Connectez-vous S'inscrire
PRESSAFRIK.COM , L'info dans toute sa diversité (Liberté - Professionnalisme - Crédibilité)

Session extraordinaire de l'A.N : Voici le rapport de l'intercommission sur le projet de loi portant création de l'Ofnac

La première session extraordinaire de l'Assemblée nationale a été marquée par l'examen du projet de loi portant la création de l'Office national de lutte contre la Corruption (OFNAC). Ce projet, présenté par le ministre de la Justice, Ousmane Diagne, vise à renforcer le dispositif sénégalais de lutte contre ce fléau, conformément aux engagements internationaux du pays. PressAfrik vous livre in extenso le document.



Mes chers collègues

L’intercommission constituée par la Commission des Lois, de la Décentralisation, du Travail et des Droits humains et la Commission des Finances et du Contrôle budgétaire s’est réunie le jeudi 21 août2025, sous la présidence de Monsieur Abdoulaye TALL, Président de la Commission des Lois, de la Décentralisation, du Travail et des Droits humains, à l’effet d’examiner le projet de loi n°12/2025 portant création de l’Office national de lutte contre la Corruption.
 
Le Gouvernement était représenté par Monsieur Ousmane DIAGNE, Ministre de la Justice, Garde des Sceaux, assisté de ses principaux collaborateurs.
 
Ouvrant la séance, Monsieur le Président a d’abord, au nom de l’intercommission, souhaité la bienvenue à Monsieur le Ministre ainsi qu’à ses collaborateurs. Il lui a, ensuite, adressé ses félicitations et vœux de succès dans l’accomplissement de ses missions, avant de lui donner la parole pour la présentation de l’exposé des motifs sous-tendant ledit projet de loi.
 
Relativement à l’exposé des motifs, Monsieur le Ministre a indiqué que la corruption constitue un frein à la croissance économique et décourage l’investissement national et étranger.

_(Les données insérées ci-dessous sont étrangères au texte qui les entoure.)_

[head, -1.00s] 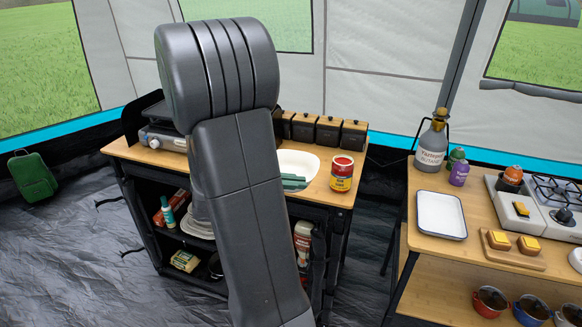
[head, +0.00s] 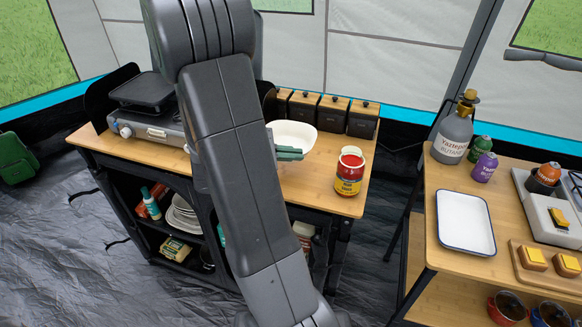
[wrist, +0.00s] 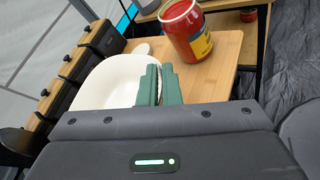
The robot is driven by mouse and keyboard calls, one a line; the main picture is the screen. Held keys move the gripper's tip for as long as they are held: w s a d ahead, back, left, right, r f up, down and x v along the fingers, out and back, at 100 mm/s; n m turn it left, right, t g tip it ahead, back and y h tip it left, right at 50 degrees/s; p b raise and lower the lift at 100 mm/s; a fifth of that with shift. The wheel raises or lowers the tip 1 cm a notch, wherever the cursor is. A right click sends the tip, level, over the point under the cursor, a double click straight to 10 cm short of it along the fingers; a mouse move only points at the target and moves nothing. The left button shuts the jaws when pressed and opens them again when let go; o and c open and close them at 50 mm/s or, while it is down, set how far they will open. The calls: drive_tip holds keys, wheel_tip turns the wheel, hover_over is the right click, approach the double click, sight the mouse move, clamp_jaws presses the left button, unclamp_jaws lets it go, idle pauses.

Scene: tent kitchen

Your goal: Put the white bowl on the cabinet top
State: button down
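The white bowl (head: 293,134) is over the wooden top (head: 312,186) of the dark cabinet, in front of the dark canisters. My gripper (head: 289,154) is at its near side. In the wrist view, the green fingers (wrist: 159,86) are close together at the right rim of the bowl (wrist: 105,82) and look closed on it. The fingers and my arm hide part of the bowl. I cannot tell whether its base touches the top or hangs just above it.
A red-and-yellow jar (head: 349,174) stands right of the bowl, with a pale object behind it. Several dark canisters (head: 333,114) line the back edge. A grill stove (head: 150,118) is at the left. A separate table at the right holds a white tray (head: 465,222) and bottles.

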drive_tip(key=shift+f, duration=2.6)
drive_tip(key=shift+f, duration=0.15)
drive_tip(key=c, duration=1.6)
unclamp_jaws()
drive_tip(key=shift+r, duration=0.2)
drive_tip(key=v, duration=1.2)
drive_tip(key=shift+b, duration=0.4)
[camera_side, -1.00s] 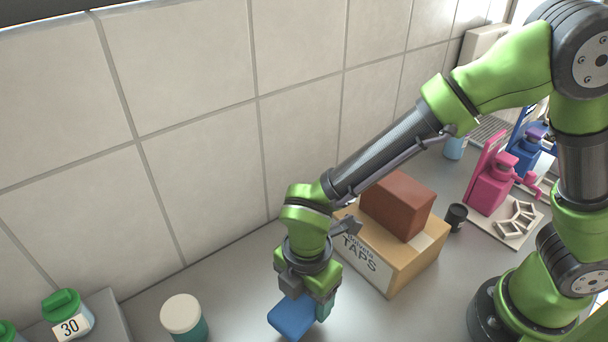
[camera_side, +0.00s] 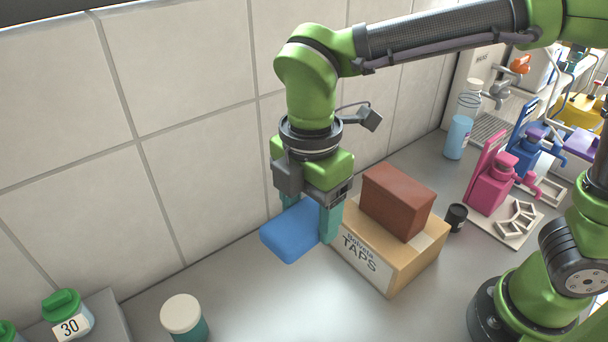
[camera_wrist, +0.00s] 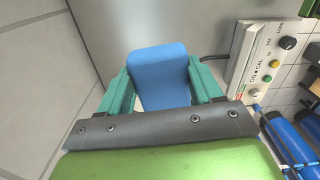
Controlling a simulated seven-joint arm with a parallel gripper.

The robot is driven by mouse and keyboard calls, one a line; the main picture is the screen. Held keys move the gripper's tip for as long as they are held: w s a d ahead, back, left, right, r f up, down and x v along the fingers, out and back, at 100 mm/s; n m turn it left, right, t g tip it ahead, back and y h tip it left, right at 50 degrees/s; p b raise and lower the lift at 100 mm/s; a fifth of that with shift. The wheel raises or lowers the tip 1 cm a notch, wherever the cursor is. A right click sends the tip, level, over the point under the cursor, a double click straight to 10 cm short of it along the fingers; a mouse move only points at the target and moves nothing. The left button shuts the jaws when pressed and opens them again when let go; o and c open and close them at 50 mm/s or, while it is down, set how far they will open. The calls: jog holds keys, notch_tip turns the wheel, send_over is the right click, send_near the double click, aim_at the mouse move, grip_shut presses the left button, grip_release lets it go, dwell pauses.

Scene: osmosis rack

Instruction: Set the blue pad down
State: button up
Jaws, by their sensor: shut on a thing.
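The blue pad (camera_side: 291,232) is a flat, rounded block held between the teal fingers of my gripper (camera_side: 311,215). In the side view the pad is in front of the tiled wall, left of the cardboard box, and appears raised above the grey counter (camera_side: 270,300). In the wrist view the pad (camera_wrist: 160,76) sits between the two fingers of my gripper (camera_wrist: 160,90), which close on its sides. The pad's rear part is hidden by the gripper in the side view.
A cardboard box (camera_side: 364,262) marked TAPS stands right of my gripper with a red-brown block (camera_side: 397,200) on top. A jar with a cream lid (camera_side: 183,313) stands front left. A black cup (camera_side: 456,217) and pink dispenser (camera_side: 489,187) are farther right. Counter between jar and box is clear.

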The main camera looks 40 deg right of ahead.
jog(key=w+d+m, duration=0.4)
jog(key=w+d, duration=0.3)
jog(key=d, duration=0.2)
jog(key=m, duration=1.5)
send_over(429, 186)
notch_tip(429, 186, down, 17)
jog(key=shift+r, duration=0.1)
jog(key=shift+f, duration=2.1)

Elle réduit les ressources nécessaires au développement et menace les fondements mêmes de l’État de droit.
 
Au demeurant, dira-t-il, le Sénégal s’est résolument engagé dans la lutte contre la corruption en ratifiant la Convention des Nations Unies contre la corruption, adoptée à Mérida (Mexique) le 31 octobre 2003 ainsi que la Convention de l’Union africaine sur la prévention et la lutte contre la corruption, adoptée à Maputo (Mozambique) le 11 juillet 2003.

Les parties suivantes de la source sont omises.